O Brasil padeceu (e ainda padece) de atrasos institucionais e de equívocos (inclusive conceituais) muito comuns nos campos fiscal e monetário, que provocavam (e ainda provocam) expansão inadequada de gastos e redução do potencial de crescimento da economia.
Até 1986, o Banco do Brasil (BB) executava funções típicas de um banco central. O Orçamento da União era executado por um de seus departamentos (a Secretaria do Tesouro Nacional surgiu naquele ano). O exercício do monopólio estatal das operações de câmbio cabia a outro departamento. A maior parte dos recursos para a concessão de crédito vinha da “conta movimento”, que permitia ao BB sacar sem limites no Banco Central (BC), a custo zero. Já o BC atuava como banco de fomento, financiando indiretamente a agricultura e a agroindústria.
Essas disfunções eram causa de inflação. Em vez de corrigi-las, optou-se por criar duas outras disfunções: 1) a dívida pública passou a servir para financiar o Orçamento Monetário (OM), e não para cobrir déficits no Orçamento da União; 2) a expansão da dívida era autorizada pelo Conselho Monetário Nacional (CMN), e não pelo Congresso.
O Orçamento da União compreendia apenas uma parcela das despesas federais. Outra parte, muito grande, constava do OM, o qual cobria também despesas com subsídios e com a compra de produtos agrícolas. Financiava feiras e exposições. Até a Ponte Rio-Niterói recebeu dinheiro do OM.
“O Brasil padeceu (e ainda padece) de atrasos institucionais nos campos fiscal e monetário”
Todo esse arranjo acarretava expansão farta do crédito do BB e do BC. Ampliava os gastos públicos. O BB chegou a ser, sem muito sentido, o oitavo maior banco do mundo. Tais distorções foram corrigidas entre 1986 e 1987. A “conta movimento” e as funções de fomento do BC foram extintas. Aboliu-se o OM. O Orçamento da União passou a abranger todas as receitas e despesas da União.

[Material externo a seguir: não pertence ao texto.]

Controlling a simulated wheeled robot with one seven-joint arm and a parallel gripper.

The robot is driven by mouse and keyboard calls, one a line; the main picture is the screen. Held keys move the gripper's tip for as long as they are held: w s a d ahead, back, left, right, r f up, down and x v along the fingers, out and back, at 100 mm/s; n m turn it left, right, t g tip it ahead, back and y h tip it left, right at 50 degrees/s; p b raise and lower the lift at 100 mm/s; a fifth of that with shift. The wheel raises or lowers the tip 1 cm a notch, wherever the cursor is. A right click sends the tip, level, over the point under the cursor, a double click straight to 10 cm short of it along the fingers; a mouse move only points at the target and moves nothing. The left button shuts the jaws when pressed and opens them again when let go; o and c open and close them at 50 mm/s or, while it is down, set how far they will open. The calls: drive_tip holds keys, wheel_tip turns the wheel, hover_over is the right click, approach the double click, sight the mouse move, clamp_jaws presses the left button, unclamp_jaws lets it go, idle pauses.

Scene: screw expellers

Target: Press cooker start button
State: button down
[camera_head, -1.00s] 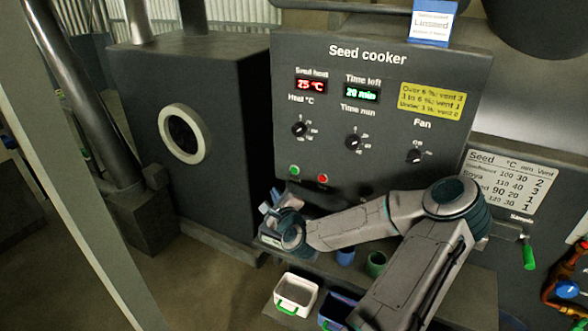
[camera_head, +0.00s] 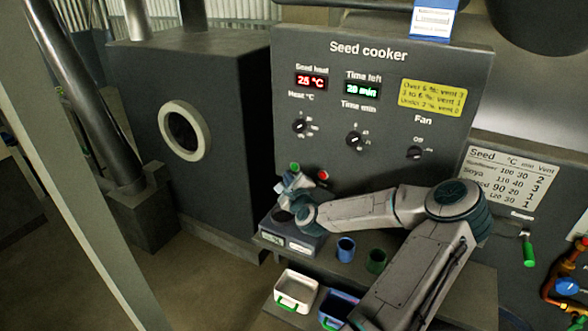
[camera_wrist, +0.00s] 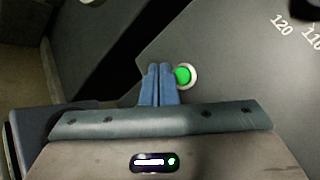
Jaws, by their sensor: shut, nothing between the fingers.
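The seed cooker (camera_head: 450,130) is a grey panel with displays reading 25 °C and 20 min. Its green button (camera_head: 294,167) is at the panel's lower left, with a red button (camera_head: 323,175) to its right. My gripper (camera_head: 290,178) is shut and empty, close to the green button. In the wrist view the green button (camera_wrist: 183,76) has a pale ring and shows just right of the blue fingertips (camera_wrist: 158,70), which partly overlap the ring. I cannot tell whether the fingers touch the panel.
Three knobs sit above the buttons, including the heat knob (camera_head: 300,127). Below my arm, a scale-like box (camera_head: 290,243), a blue cup (camera_head: 345,249) and a green cup (camera_head: 376,261) stand on the ledge. A white bin (camera_head: 296,290) and a blue bin (camera_head: 338,308) are lower down.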

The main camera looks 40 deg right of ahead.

Ainda persiste, todavia, uma grave distorção, a de que o Orçamento é “autorizativo”. Isso não está na Constituição nem na prática de países que levam a sério o assunto, nos quais não existe contingenciamento de despesas pelo Executivo. Apoiada por economistas e jornalistas, a medida piora a alocação dos recursos e inibe o crescimento.
Conceitos equivocados são comuns. É o caso da ideia de que “gasto é vida”, proclamada pela ex-presidente Dilma Rousseff e esposada pelo PT. Outro é considerar o BC como instrumento do governo, a quem cumpriria, via juros baixos, contribuir para a expansão da economia. Daí o combate à sua independência.
Conhecido empresário defendeu publicamente um corte ousado na taxa Selic em 2024 para estimular os investimentos e o consumo. Sabe-se há mais de um século que a contribuição do BC para o desenvolvimento vem de seu papel no controle da inflação e na estabilidade do sistema financeiro. Se usado como quer o empresário, colher-se-á apenas mais inflação e menos crescimento da economia.
Pelo que se vê, todavia, ainda vamos levar tempo para aprender. Essa é uma das razões por que o Brasil não fica rico.